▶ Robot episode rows

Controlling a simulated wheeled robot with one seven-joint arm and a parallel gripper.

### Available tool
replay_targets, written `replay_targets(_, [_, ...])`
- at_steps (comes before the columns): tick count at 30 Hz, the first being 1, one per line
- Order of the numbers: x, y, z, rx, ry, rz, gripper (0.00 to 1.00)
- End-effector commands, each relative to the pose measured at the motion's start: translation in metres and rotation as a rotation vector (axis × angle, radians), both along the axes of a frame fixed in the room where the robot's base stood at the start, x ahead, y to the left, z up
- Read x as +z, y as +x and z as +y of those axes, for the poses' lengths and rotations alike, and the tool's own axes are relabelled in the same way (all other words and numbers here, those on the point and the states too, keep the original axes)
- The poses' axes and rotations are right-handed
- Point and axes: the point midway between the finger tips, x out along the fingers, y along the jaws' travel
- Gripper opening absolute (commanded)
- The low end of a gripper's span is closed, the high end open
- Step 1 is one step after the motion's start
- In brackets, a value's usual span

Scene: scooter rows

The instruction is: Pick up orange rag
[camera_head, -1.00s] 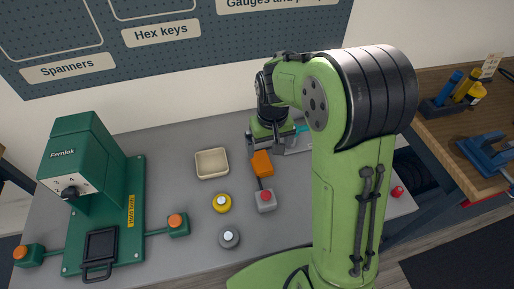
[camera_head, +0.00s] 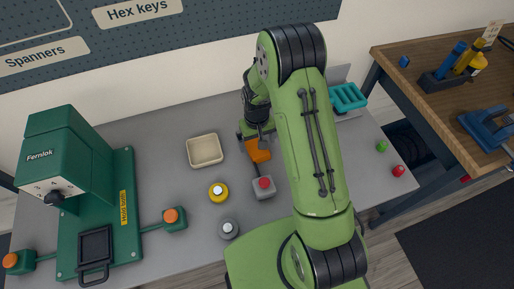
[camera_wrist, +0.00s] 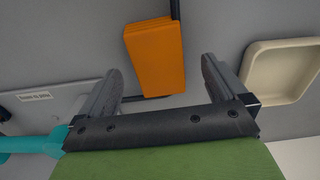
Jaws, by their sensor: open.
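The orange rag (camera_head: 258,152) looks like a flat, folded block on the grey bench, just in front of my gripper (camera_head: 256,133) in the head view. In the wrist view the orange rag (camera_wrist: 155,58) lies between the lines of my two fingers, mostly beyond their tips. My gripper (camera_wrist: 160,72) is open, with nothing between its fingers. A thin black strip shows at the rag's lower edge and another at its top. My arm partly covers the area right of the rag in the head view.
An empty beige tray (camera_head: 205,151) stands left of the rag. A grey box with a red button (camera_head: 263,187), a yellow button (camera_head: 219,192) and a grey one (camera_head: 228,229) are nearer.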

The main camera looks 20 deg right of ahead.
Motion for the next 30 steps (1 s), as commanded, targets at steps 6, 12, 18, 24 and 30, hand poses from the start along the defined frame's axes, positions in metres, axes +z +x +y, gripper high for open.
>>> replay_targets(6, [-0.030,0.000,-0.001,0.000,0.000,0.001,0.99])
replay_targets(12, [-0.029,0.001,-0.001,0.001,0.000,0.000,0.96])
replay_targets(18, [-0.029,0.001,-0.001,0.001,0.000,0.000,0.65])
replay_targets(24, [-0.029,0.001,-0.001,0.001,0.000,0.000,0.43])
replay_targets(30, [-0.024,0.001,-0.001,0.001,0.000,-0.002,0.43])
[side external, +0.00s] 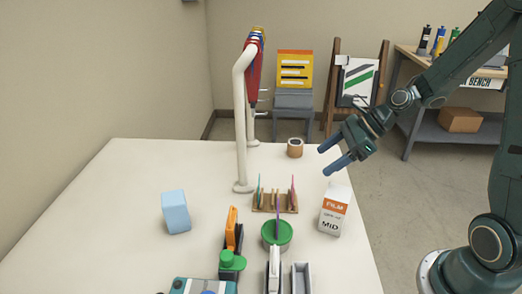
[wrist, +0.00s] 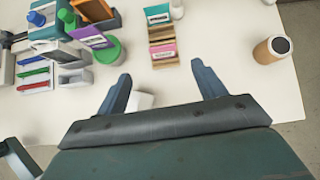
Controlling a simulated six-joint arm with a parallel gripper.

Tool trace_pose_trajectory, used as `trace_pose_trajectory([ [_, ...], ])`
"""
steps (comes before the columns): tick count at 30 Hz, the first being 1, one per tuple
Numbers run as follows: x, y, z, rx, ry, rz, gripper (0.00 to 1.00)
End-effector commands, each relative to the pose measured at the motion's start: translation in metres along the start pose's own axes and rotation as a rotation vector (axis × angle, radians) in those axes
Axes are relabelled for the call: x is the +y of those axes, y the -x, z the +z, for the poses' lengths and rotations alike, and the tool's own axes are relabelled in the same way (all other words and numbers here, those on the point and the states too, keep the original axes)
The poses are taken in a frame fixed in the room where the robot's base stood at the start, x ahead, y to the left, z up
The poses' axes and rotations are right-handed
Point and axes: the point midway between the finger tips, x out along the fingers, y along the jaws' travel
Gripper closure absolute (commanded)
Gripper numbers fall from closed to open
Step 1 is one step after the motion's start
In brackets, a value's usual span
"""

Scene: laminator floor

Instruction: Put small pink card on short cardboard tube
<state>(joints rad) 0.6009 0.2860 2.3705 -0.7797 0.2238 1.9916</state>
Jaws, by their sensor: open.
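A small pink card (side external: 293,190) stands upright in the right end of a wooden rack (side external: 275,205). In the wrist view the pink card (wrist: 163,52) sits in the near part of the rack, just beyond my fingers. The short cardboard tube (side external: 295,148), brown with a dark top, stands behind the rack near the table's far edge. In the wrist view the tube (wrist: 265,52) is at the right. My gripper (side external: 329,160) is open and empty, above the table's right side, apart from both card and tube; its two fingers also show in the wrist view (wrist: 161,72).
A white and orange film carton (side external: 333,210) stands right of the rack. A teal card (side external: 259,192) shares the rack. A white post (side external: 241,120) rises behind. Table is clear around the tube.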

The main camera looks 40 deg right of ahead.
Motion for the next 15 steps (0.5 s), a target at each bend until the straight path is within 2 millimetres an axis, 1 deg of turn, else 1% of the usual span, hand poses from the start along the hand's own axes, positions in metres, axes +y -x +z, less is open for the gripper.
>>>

▶ CHALLENGE
Your answer consists solely of the lines from the top of the records above through the line that contains "- Order of the", each echoed exactly.

▶ SOLUTION
Controlling a simulated wheeled robot with one seven-joint arm and a parallel gripper.

### Available tool
replay_targets, written `replay_targets(_, [_, ...])`
- at_steps (comes before the columns): tick count at 30 Hz, the first being 1, one per line
- Order of the numbers: x, y, z, rx, ry, rz, gripper (0.00 to 1.00)

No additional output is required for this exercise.